With a dual flywheel the discs will go twice as far.

Also @Annihilation_Robotic what do you mean by it didn’t work with a lower rpm? Did the disc go too far or too short?

But this also makes close up shots much more easier, and allows the goal to be stuffed with more discs than a comparable single flywheel. This is why many mainland chinese organizations (like AK, Bad Robot, HIC, etc.) have robots with flywheels of this type.

it went too short. Actually, it might have been the flywheel itself that was the problem, not the rpms.

Anyway, I’m testing the perfect go-between: same 3 inch double flywheel, but one wheel’s at 60:12, and the other’s at 60:36. this will spin the disk for stability, and it will still have a good percentage of the distance(not all). I’ll let you know if it works in a few minutes.

EDIT:
nope, it didn’t work, so I tried 60:24 instead. this was perfect; it had just the right balance of spin and distance.

2 Likes

My team had a similar probelm so we figured out that we have to use gears. What we did was add 1 blue motor, 84t gears, 36t gears per wheel. Which allowed it to go pretty fast.

This robot has a double flywheel, and seems to shoot incredibly far (24’ as said in the video). A lot of that may be because it is a 4 motor flywheel though.

theoretically a double flywheel will have an exit speed double that of a single flywheel, assuming identical wheel sizes and wheel rpms, as well as identical transfer of energy from the wheels to the disc. This doesn’t necessarily equate to double the distance though, and none of the above things can actually be relied on in practice.
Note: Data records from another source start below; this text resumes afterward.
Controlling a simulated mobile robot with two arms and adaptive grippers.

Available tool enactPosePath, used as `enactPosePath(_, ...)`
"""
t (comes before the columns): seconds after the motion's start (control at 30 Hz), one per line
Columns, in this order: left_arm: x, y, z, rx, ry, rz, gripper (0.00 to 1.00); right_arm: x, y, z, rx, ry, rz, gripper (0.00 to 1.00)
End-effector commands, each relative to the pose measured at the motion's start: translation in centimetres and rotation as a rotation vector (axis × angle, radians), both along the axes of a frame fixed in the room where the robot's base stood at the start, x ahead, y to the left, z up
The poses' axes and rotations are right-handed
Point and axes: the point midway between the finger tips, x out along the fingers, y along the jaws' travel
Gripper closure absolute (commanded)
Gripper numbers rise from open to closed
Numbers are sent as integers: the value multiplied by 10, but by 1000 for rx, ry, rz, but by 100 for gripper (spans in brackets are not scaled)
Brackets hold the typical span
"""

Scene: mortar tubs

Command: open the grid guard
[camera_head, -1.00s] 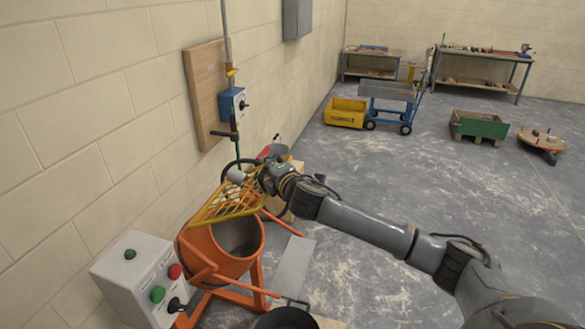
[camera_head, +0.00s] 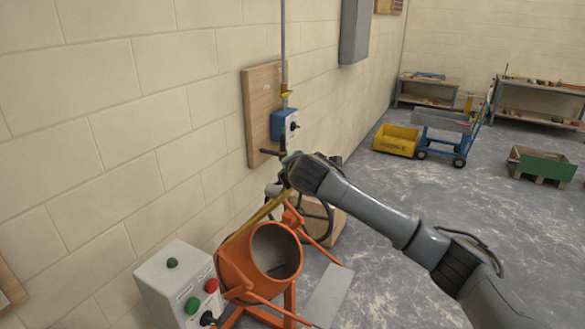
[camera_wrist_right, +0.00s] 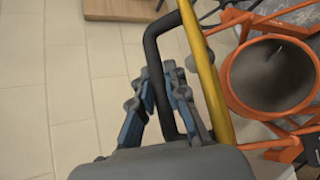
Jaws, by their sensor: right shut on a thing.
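The yellow grid guard (camera_head: 258,215) is raised on the wall side of the orange mixer drum (camera_head: 277,250). It stands steeply tilted and shows nearly edge-on in the head view. The drum mouth is uncovered. In the right wrist view, the guard's yellow bar (camera_wrist_right: 206,72) runs beside its black handle (camera_wrist_right: 151,50), with the open drum (camera_wrist_right: 270,75) to the right. My right gripper (camera_wrist_right: 160,82) is shut on the black handle. In the head view, this gripper (camera_head: 284,175) is above the drum, partly hidden by my own wrist. My left gripper is not in view.
A grey control box (camera_head: 180,285) with green and red buttons stands left of the mixer. A wooden board (camera_head: 262,112) with a blue switch box is on the wall behind. A yellow tub (camera_head: 396,140) and a blue cart (camera_head: 445,135) stand farther back.

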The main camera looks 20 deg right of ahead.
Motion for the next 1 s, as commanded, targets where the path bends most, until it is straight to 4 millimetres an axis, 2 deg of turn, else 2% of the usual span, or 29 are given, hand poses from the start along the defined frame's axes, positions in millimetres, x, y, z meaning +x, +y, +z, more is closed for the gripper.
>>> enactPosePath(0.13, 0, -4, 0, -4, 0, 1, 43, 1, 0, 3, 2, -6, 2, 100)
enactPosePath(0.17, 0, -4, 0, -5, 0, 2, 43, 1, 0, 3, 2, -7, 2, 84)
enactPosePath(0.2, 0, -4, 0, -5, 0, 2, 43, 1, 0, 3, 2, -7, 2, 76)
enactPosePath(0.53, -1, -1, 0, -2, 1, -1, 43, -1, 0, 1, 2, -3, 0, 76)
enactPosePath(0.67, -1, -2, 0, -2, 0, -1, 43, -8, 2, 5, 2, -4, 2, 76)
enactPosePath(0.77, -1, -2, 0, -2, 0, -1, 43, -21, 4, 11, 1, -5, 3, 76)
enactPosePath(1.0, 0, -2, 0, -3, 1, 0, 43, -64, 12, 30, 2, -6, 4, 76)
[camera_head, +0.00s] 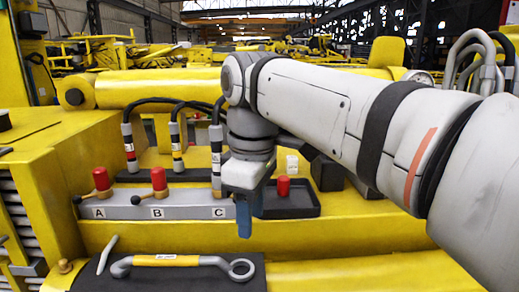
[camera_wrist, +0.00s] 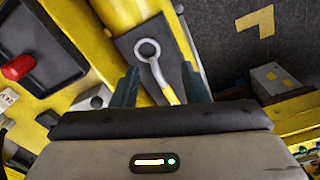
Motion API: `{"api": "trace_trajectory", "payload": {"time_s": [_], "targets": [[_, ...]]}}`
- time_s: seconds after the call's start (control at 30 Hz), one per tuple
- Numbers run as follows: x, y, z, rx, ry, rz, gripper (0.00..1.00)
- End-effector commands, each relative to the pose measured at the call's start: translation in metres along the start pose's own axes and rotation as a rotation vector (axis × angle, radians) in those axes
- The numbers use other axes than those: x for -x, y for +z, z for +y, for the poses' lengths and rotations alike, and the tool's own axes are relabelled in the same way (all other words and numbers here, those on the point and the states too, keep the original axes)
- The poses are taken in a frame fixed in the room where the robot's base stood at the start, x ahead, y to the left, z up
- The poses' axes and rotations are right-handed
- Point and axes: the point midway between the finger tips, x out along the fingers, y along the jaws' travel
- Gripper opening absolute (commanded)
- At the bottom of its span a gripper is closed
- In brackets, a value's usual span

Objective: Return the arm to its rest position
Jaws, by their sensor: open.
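My arm reaches in from the right in the head view, and my gripper (camera_head: 244,222) points down near the C end of the grey valve block (camera_head: 140,208). In the wrist view my gripper (camera_wrist: 160,82) shows two dark fingers spread apart with nothing held between them. The wrench (camera_head: 180,262) with a yellow grip lies on a black mat (camera_head: 215,280) in front of the block. Its ring end (camera_wrist: 147,50) shows beyond and between the fingers in the wrist view, apart from them.
Red-capped valves stand at A (camera_head: 101,178) and B (camera_head: 159,178); C is partly hidden by my gripper. A black tray (camera_head: 300,208) holds a red cap (camera_head: 283,186). Hoses (camera_head: 128,135) rise behind the block. A yellow boom cylinder (camera_head: 150,88) crosses behind.

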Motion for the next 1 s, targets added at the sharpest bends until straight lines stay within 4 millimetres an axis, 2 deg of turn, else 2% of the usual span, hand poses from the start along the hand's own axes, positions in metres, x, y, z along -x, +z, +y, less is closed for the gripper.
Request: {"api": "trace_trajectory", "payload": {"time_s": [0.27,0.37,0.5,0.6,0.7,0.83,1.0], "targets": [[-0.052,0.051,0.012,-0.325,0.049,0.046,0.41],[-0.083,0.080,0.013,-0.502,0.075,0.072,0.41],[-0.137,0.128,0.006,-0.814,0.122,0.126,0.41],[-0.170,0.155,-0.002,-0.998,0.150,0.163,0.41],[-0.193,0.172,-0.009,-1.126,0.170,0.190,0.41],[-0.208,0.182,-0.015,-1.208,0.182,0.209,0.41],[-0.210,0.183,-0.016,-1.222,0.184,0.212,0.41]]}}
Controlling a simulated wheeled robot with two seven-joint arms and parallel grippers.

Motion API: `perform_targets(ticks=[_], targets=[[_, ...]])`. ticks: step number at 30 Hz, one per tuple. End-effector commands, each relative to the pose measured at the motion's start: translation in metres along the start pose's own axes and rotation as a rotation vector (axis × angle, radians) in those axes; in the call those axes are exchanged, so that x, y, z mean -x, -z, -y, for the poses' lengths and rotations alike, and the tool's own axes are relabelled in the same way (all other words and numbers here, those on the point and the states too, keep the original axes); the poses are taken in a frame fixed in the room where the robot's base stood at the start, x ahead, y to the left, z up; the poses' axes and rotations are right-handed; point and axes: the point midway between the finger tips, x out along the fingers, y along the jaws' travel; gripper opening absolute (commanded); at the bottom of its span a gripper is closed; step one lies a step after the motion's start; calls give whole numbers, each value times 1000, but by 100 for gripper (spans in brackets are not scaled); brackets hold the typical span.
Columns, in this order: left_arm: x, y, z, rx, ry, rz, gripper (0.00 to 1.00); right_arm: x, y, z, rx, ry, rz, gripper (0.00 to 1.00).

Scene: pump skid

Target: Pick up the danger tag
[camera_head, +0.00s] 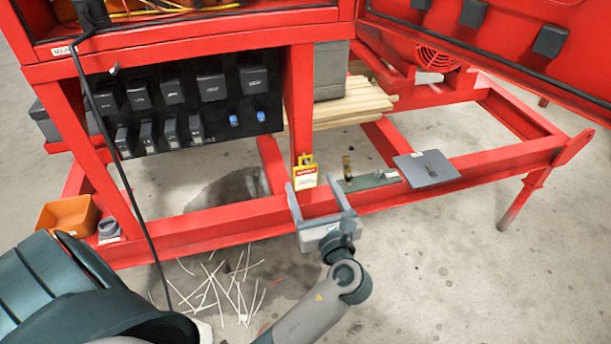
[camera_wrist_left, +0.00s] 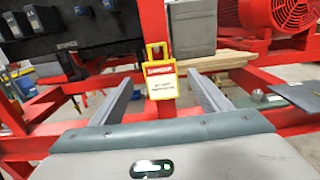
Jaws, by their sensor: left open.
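The danger tag (camera_head: 306,176) is a yellow-framed tag with a red header and a white panel. It stands upright against the red post of the skid in the head view. It also shows in the left wrist view (camera_wrist_left: 161,80), between and beyond the two fingers. My left gripper (camera_head: 319,188) is open, with its fingers apart and pointing toward the tag. Nothing is between the fingers that I can see as held. I cannot tell whether a finger touches the tag. My right gripper does not show.
The red skid rail (camera_head: 400,195) runs under the tag. A grey plate (camera_head: 427,168) and a small greenish block (camera_head: 370,181) lie to the right. An orange bin (camera_head: 68,215) is at the left. A black cable (camera_head: 121,172) hangs at left. White ties (camera_head: 232,290) litter the floor.

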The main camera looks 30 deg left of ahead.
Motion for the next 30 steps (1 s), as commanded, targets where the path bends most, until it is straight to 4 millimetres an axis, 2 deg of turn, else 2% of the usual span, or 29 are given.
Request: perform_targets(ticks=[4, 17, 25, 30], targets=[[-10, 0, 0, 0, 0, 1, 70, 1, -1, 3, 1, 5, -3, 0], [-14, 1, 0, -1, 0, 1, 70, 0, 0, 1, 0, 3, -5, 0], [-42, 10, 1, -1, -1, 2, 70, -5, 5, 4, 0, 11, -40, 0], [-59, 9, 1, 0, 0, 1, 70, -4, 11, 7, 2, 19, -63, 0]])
So no, a double flywheel will not inherently shoot farther than a single. And if you take a look into the way china has been utilizing double vs single flywheels, it seems that double flywheels are specializing in close range shots, probably due to the lack of spin on the discs making them land more consistently in the goal, at the cost of less long-range launch stability.

6 Likes

More that they land in more varied positions, so the goals can be filled with more discs. Team 13186A found that this can increase a team’s singular goal capacity by 3-6 discs (15-30 points per goal, so a total of 30-60 points in total for skills). Its shots are also softer than those of a double flywheel, so discs have a higher chance of staying in the goal after being shot (as compared to a single flywheel, where discs have a higher chance of bouncing or sliding out of the goal).

Also, yes, you are right that they are better for close range shooting, and worse for long range shooting. But as the team captain of 13186A put it in a WeChat article, “Now most teams are doing single flywheel for long-range shooting, but long-range shooting is not important this season."

1 Like

it’ll be interesting for sure to see just how important long range shooting ends up being. I think it’s incredibly important to be able to score very efficiently during autonomous, so that you can fill you goal more quickly and get into a desirable position with the rollers, which means you need to be able to shoot a fair distance. But I also think it is important to be able to get the most points out of the goal as possible, and being able to consistently load more discs in your goal than your opponents is a huge advantage considering the very limited ways to score this year.

I suspect that while double flywheels are better at close range and goal packing than single flywheels, catapults might be even better at this with the instant triple shot capability that loads discs very quickly in a very compact package. But it remains to be seen if a catapult can compete with a high end single flywheel during the autonomous period. If it can, I believe a catapult could end up being the dominant shooter, even over well-tuned flywheels. And of course there’s always the hope that people try to specialize in either long or close range scoring, and synergize together in alliances for a more varied and interesting dynamic, but that never seems to come to fruition even when I hope for it every season.

Kind of off topic from the original discussion, but I’m very interested to sit back and watch the competition between different shooters, who knows maybe we’ll have a nice variety even well into the season.